Where plaintiff fell to the subway tracks as a train was entering the IRT 125th Street station and was run over by the first half of the first car, resulting in the amputation of his left leg above the knee, it was reversible error for the trial court to deny defendant's request to instruct the jury on the emergency doctrine as set forth in PJI 2:14. As was the case in Rivera v. New York City Tr. Auth. ( 77 N.Y.2d 322), the jury being presented with questions of whether the train was travelling at a reasonable speed, whether the motorman reacted reasonably under all the circumstances and whether he was in fact confronted with an emergency, it should have been instructed in the context of such doctrine. (Supra, at 328.)
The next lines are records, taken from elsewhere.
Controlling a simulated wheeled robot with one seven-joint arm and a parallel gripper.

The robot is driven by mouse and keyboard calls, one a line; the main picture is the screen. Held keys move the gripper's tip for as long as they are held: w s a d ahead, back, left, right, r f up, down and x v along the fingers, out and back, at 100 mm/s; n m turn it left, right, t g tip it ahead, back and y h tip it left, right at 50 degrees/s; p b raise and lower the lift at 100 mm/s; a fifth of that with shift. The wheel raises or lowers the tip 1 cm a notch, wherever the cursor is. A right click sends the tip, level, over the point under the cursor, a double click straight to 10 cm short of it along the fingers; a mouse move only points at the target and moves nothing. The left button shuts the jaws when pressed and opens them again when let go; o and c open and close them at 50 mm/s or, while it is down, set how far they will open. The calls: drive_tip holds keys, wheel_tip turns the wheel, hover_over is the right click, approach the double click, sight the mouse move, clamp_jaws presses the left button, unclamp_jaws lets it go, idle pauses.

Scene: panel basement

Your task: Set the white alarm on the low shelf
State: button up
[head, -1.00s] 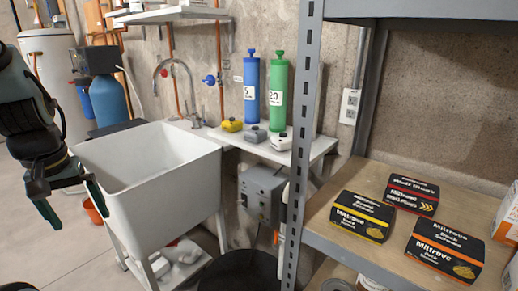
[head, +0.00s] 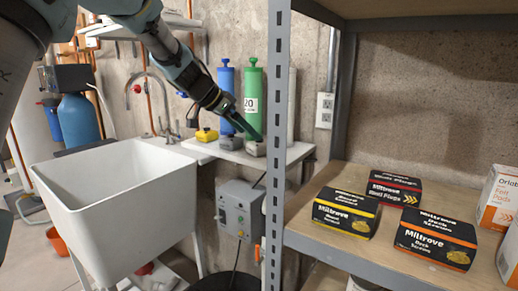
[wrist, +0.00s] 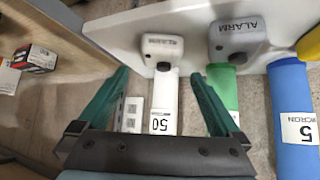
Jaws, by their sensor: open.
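The white alarm (head: 256,149) sits at the right end of a row of alarms on the white ledge (head: 290,153) beside the sink. In the wrist view the white alarm (wrist: 162,49) lies just beyond the fingertips, between their lines. My gripper (head: 250,134) is open and empty, pointing down at it in the head view. Its two green fingers (wrist: 160,75) are spread in the wrist view. A grey alarm (head: 231,142) and a yellow alarm (head: 206,135) stand to its left. Which surface is the low shelf I cannot tell for certain.
Green (head: 254,98) and blue (head: 227,92) filter cylinders stand behind the alarms, with a white cylinder (wrist: 163,105) near. The rack's wooden shelf (head: 320,250) holds several boxes. The white sink (head: 115,190) is left.

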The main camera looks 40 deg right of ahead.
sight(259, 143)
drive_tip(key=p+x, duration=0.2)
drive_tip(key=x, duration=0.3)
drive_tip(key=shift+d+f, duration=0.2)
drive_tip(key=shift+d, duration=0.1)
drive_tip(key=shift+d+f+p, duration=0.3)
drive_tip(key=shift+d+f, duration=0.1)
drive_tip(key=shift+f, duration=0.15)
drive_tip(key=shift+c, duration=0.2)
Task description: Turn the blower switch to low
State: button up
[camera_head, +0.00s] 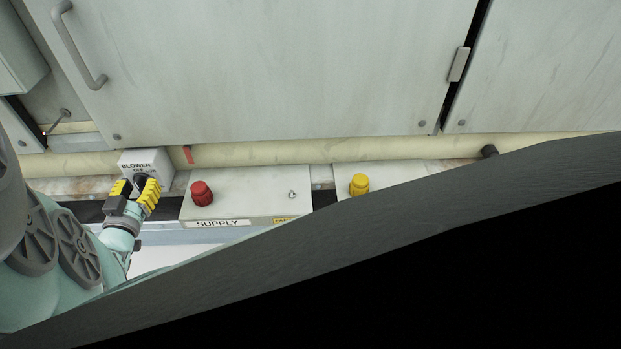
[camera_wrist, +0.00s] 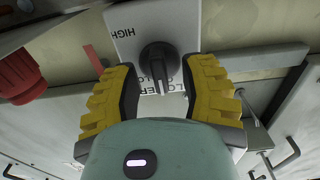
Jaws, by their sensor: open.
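The blower switch box (camera_head: 150,158) is a small pale box on the ledge at the left, with "BLOWER" and "OFF" lettering. In the wrist view the box (camera_wrist: 185,18) appears upside down, with "HIGH" at upper left and other lettering partly hidden lower down. Its black knob (camera_wrist: 157,60) has a raised bar pointing down the picture toward the partly hidden lettering, away from "HIGH". My gripper (camera_head: 135,187) is open at the box. In the wrist view its yellow-padded fingers (camera_wrist: 160,72) stand on either side of the knob, with visible gaps. Contact is not visible.
A supply box (camera_head: 245,190) with a red knob (camera_head: 201,192) stands right of the blower box. A yellow knob (camera_head: 359,184) sits farther right. Large cabinet panels (camera_head: 260,70) rise behind, above a pale pipe (camera_head: 290,151). A dark slanted edge (camera_head: 350,235) crosses the foreground.

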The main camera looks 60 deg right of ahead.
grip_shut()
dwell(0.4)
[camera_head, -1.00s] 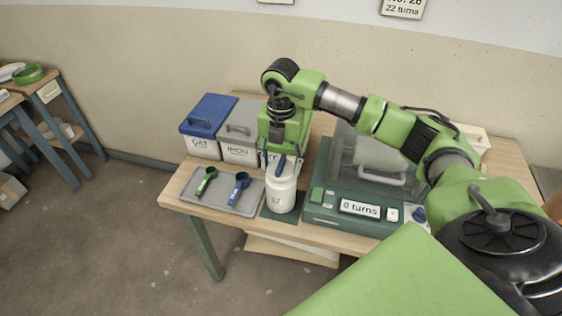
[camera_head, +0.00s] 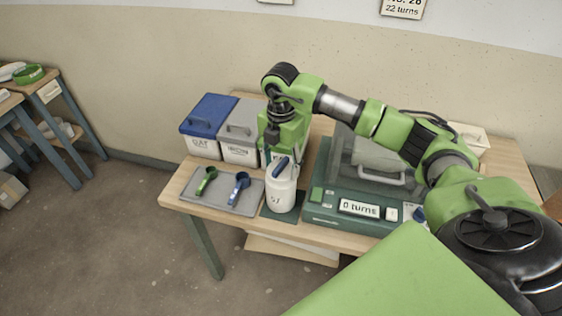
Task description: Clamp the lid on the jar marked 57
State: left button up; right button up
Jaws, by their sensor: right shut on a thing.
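The white jar (camera_head: 281,197) stands upright on a dark green mat (camera_head: 265,212) near the table's front edge. Its dark mark looks like 57 but is blurred. A blue clamp lever (camera_head: 281,167) lies slanted at the top of the jar. My right gripper (camera_head: 279,162) reaches down from above and behind, at the jar's top, and is shut on the lever; its fingertips are partly hidden. The lid's seating is too small to tell. My left gripper is not in view.
A grey tray (camera_head: 223,204) with a green scoop (camera_head: 206,180) and a blue scoop (camera_head: 239,187) lies left of the jar. Lidded buckets (camera_head: 200,147) (camera_head: 240,152) stand behind it.

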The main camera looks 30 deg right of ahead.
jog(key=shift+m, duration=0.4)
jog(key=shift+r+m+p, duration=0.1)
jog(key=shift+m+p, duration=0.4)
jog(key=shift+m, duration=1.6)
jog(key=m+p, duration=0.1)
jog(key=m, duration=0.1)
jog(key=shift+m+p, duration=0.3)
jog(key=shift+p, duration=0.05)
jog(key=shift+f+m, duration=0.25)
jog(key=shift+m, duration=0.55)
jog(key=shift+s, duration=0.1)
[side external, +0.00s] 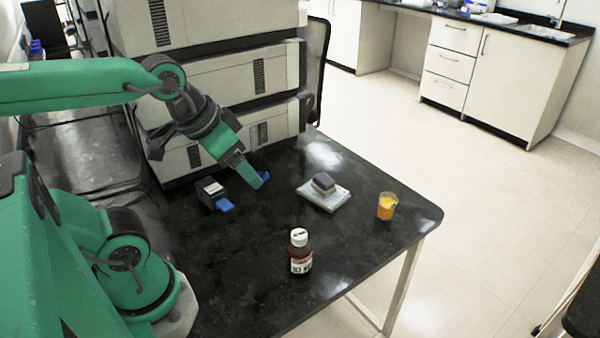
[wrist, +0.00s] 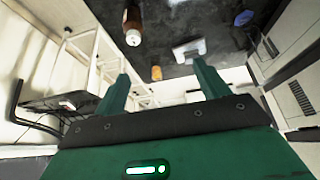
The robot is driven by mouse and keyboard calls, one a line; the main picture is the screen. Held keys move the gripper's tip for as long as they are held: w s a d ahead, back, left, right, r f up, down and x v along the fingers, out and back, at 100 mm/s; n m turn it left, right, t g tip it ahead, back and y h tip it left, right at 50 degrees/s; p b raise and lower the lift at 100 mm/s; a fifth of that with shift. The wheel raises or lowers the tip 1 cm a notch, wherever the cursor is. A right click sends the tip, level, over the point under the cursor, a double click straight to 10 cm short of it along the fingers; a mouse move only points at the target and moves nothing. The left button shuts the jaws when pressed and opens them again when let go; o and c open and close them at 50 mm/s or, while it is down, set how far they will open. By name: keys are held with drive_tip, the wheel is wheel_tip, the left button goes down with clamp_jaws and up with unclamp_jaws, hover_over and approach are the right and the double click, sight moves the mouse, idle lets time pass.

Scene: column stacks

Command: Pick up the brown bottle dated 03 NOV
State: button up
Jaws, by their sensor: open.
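A brown bottle (side external: 301,262) with a white cap and a white and red label stands upright near the table's front edge in the side view. The print on its label is too small to read for certain. It also shows at the top of the wrist view (wrist: 132,18), cap toward the camera. My green gripper (side external: 250,172) is raised above the back left part of the table, well apart from the bottle. In the wrist view its two fingers (wrist: 161,82) are spread with nothing between them.
A cup of orange content (side external: 387,207) stands at the right. A dark block on a pale plate (side external: 322,196) lies mid-table. A dark box with blue parts (side external: 213,193) is below my gripper. Large white machines (side external: 225,85) stand behind. The black table (side external: 240,265) is clear around the bottle.

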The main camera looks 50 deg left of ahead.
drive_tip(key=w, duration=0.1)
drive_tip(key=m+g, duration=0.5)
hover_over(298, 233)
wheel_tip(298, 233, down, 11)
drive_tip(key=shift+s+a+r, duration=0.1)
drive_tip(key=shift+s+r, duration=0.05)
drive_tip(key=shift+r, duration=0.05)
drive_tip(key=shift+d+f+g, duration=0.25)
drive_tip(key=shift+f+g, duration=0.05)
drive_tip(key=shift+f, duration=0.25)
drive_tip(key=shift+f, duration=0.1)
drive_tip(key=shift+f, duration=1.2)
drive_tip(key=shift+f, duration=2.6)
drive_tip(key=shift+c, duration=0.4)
Also, it being well settled that a plaintiff may not adduce evidence tending to demonstrate that a person alleged to have committed a negligent act has previously committed similar acts or was generally negligent, it was reversible error to permit plaintiff, over objection, to read the motorman's deposition testimony in which he acknowledged that on two prior occasions he had operated a train which had struck a person on or near the tracks. While plaintiff's counsel ostensibly sought to rehabilitate his expert's assumption concerning the motorman's reaction time, it is evident that such information served only to show the motorman's involvement in two prior accidents and was an attempt to establish in the minds of the jury that, as a motorman, he was routinely negligent.
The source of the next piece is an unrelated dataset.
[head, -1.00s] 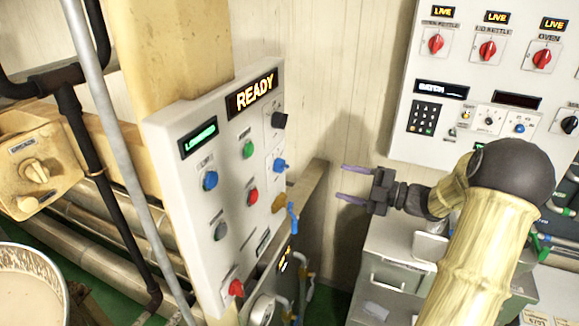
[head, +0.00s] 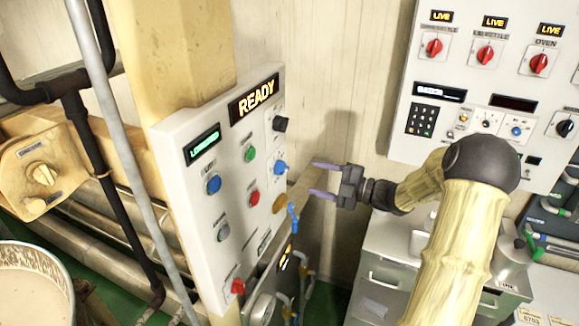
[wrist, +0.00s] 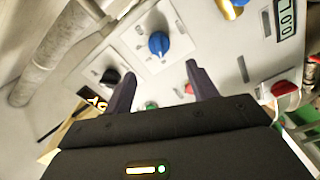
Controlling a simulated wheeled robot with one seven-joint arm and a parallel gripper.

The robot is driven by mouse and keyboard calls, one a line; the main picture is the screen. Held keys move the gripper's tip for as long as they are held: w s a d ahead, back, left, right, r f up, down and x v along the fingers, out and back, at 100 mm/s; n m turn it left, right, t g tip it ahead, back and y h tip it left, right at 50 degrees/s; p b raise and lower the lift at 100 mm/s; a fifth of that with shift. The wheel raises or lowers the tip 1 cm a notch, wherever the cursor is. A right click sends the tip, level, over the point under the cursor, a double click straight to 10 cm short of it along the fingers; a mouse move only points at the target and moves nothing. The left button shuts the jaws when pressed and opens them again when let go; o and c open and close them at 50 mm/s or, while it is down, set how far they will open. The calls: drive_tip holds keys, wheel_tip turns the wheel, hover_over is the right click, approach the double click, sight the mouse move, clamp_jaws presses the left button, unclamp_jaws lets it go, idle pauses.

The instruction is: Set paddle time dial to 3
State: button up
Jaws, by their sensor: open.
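The white control panel (head: 170,150) under the lit READY sign carries a black dial (head: 280,124) and a blue dial (head: 279,167) on its right column. Their labels are too small to read, so I cannot tell which is the paddle time dial. My gripper (head: 314,178) is open and empty, a short way right of the blue dial and apart from it. In the wrist view, the blue dial (wrist: 158,43) shows beyond and between my fingertips (wrist: 160,72), and the black dial (wrist: 110,77) is left of the left finger.
The panel also has a green button (head: 250,154), a red button (head: 254,197) and a yellow knob (head: 279,204) with a blue-handled valve (head: 293,222) close by. A second wall panel (head: 400,125) stands at the right. Grey cabinets (head: 385,265) stand below my arm.

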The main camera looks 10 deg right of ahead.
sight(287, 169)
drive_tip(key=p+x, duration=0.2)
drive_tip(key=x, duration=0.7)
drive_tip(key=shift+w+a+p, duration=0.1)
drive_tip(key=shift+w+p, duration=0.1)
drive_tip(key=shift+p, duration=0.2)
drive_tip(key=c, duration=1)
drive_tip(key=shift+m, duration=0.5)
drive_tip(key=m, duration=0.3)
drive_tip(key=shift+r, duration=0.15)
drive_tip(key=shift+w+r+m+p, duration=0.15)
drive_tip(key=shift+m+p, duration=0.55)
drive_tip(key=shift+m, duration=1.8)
Likewise, it was severely prejudicial to permit plaintiff's counsel, on cross-examination, to impeach defendant's engineering expert by eliciting that he had previously testified as defendant's expert in a similar case in which the jury returned a six million dollar verdict against defendant. The only possible purpose of such testimony was to impeach the witness because he was on the losing side in another, factually distinguishable case where the verdict was in the millions of dollars. Clearly, the amount of damages awarded had nothing to do with the witness's credibility. Equally irrelevant was the fact that both of defendant's experts had testified in the prior case. Under the circumstances, the court's curative instruction that the jury was to ignore "some of the particulars that you may have heard just before" was inadequate.
Finally, on remand, we leave to the trial court's sound discretion the question of the admissibility of the computer generated videotape simulation of the accident sought to be introduced by defendant.
Concur — Sullivan, J.P., Carro, Wallach, Kupferman and Kassal, JJ.